TASK BRIEF: Exclude pictures. Extract exactly the lines from the one that contains "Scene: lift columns" down to the one that contains "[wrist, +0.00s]", both included.

········

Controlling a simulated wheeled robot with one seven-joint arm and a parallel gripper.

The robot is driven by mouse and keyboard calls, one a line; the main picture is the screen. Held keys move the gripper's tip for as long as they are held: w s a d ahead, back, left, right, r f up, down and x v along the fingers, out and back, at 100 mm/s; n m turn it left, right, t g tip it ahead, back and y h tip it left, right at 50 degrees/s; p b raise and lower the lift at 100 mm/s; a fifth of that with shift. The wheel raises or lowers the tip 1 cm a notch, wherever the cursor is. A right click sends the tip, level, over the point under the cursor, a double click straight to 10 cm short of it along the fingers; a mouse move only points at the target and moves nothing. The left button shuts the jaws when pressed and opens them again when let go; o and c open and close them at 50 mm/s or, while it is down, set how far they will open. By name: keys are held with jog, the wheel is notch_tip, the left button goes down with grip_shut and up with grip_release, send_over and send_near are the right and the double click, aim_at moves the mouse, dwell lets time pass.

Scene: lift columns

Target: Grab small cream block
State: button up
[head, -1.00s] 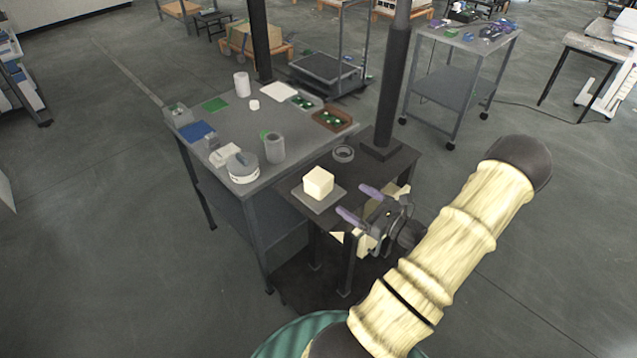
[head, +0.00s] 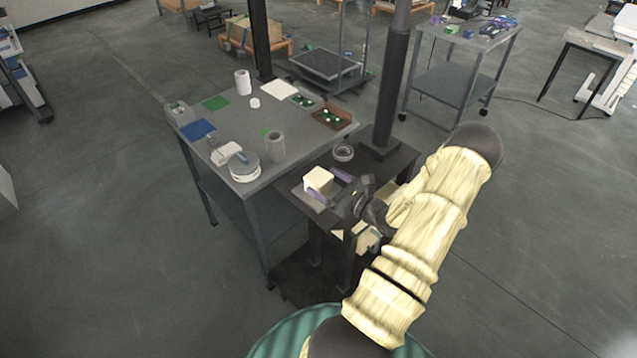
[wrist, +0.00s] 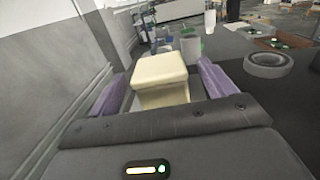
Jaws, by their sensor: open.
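The small cream block (head: 318,179) sits on a grey square plate (head: 299,193) on the dark lower table. My gripper (head: 330,185) is open at the block, coming from the lower right in the head view. In the wrist view the block (wrist: 160,80) stands upright between the two purple fingers of my gripper (wrist: 160,90), one on each side. Small gaps show between the block and the fingers there. The lower front of the block is hidden by the gripper body in the wrist view.
A grey ring (head: 343,152) lies on the dark table behind the block, near a dark column (head: 392,90). A larger grey table (head: 230,125) on the left carries a grey cylinder (head: 275,146), a round tin (head: 243,167) and a brown tray (head: 345,117).

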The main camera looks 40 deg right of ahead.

········

OUTPUT OF THE TASK:
Scene: lift columns

Target: Grab small cream block
State: button up
[head, -1.00s] 
[head, +0.00s] 
[wrist, +0.00s] 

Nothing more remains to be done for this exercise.